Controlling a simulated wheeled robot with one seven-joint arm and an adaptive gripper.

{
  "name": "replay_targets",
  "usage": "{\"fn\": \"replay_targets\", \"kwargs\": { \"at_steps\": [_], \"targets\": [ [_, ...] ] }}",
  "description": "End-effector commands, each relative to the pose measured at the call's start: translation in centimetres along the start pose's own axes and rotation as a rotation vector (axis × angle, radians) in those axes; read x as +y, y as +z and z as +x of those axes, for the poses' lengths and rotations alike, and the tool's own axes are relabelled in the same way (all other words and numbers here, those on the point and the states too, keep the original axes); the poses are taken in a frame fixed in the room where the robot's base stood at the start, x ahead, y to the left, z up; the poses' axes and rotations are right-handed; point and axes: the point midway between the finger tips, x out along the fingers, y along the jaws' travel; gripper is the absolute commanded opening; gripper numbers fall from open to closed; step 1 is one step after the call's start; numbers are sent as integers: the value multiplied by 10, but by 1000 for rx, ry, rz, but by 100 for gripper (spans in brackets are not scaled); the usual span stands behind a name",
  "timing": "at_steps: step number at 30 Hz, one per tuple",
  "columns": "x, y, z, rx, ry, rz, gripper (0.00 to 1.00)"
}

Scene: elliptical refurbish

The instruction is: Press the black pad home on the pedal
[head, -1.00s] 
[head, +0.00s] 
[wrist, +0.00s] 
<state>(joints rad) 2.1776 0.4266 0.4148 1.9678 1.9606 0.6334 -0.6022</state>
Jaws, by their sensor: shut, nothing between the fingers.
━━━━━━━━━━━━━━━━
Starting at the line that contains "ry, rz, gripper", copy each line exactly through the end of the listing above. Include that first line and the last one, and add nothing.

  "columns": "x, y, z, rx, ry, rz, gripper (0.00 to 1.00)"
}

Scene: elliptical refurbish

The instruction is: Press the black pad home on the pedal
[head, -1.00s] 
[head, +0.00s] 
[wrist, +0.00s] 
<state>(joints rad) 2.1776 0.4266 0.4148 1.9678 1.9606 0.6334 -0.6022</state>
Jaws, by their sensor: shut, nothing between the fingers.

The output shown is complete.